**Request**
Give only the number of lines in these records that contain the word "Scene".
::: Given information :::
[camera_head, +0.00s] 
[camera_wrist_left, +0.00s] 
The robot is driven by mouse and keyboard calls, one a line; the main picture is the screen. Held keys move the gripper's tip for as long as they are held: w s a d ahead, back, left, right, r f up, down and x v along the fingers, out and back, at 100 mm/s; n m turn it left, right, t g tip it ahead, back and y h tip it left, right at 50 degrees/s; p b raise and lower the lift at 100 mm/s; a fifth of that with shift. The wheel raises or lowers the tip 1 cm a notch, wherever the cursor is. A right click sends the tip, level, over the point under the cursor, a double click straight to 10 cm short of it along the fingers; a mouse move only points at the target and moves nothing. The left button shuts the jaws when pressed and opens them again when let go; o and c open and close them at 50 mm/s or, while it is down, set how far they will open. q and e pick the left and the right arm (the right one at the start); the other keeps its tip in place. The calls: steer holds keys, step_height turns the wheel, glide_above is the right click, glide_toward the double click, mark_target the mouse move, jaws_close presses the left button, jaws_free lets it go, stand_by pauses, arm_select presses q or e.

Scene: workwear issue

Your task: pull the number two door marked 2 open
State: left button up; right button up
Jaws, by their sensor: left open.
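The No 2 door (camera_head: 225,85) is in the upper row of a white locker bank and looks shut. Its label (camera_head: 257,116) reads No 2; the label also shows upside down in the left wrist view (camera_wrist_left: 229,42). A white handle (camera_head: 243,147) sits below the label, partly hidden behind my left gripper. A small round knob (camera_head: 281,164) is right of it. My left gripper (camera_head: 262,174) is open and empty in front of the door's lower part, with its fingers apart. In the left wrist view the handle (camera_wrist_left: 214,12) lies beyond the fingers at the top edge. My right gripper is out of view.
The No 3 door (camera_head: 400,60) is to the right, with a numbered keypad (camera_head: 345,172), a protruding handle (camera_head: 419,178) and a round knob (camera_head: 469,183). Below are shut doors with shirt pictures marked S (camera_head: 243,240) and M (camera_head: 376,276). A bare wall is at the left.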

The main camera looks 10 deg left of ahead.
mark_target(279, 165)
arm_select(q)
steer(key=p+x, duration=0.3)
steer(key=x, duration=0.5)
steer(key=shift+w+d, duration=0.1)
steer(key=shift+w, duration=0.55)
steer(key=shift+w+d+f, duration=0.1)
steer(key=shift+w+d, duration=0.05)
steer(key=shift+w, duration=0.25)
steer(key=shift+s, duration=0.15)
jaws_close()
:::
::: Given information :::
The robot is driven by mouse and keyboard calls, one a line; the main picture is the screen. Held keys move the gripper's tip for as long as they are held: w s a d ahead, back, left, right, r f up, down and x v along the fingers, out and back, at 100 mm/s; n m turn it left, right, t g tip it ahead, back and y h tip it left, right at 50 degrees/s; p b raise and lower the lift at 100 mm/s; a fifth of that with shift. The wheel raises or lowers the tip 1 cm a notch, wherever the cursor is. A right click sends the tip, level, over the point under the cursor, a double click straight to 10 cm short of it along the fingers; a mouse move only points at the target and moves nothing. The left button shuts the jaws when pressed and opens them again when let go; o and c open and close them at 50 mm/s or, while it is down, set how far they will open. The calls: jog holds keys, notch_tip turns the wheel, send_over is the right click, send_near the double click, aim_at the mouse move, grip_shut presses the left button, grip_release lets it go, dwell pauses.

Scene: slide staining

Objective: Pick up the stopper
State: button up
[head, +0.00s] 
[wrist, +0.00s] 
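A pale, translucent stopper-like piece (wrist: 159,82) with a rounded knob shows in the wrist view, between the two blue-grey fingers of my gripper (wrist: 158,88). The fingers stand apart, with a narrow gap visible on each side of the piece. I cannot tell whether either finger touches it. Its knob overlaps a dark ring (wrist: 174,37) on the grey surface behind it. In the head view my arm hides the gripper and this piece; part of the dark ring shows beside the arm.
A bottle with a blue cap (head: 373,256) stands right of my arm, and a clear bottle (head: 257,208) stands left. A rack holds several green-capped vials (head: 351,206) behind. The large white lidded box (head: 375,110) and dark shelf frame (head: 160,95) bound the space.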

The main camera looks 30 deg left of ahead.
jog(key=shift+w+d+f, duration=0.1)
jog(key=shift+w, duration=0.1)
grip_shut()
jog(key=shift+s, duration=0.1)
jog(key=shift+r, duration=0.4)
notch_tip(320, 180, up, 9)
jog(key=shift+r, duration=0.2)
:::
::: Given information :::
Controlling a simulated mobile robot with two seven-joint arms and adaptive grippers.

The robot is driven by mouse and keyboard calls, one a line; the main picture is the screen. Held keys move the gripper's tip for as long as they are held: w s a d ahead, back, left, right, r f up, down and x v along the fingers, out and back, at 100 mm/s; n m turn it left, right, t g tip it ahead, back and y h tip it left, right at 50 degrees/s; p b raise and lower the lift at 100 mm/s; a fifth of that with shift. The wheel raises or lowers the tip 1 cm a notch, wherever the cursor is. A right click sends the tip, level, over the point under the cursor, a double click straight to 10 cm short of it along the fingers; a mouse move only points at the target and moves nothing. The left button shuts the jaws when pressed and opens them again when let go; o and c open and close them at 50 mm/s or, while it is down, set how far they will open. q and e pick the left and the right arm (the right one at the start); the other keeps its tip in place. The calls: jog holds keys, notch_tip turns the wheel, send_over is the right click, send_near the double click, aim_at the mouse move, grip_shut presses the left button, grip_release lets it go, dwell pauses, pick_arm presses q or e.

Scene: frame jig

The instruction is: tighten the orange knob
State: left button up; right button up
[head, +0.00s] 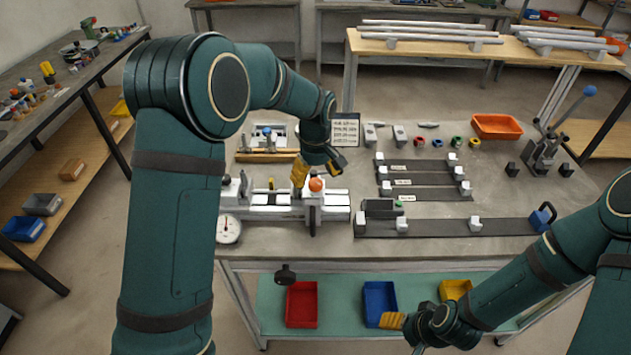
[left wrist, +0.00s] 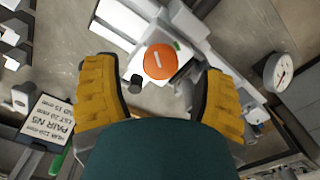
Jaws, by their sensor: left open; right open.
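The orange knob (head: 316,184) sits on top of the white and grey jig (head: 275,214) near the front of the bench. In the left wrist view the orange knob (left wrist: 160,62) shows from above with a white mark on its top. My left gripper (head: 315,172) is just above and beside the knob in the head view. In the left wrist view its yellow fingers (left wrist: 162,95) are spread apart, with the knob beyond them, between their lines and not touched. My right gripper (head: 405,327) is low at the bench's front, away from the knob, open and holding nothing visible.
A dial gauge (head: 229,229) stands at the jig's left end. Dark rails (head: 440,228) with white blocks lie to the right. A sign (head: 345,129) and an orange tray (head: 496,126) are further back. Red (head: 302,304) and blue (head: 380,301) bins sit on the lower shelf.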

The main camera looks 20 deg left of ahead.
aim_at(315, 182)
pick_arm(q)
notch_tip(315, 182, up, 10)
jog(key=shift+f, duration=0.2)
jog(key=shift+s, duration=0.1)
:::
**Exercise result**
3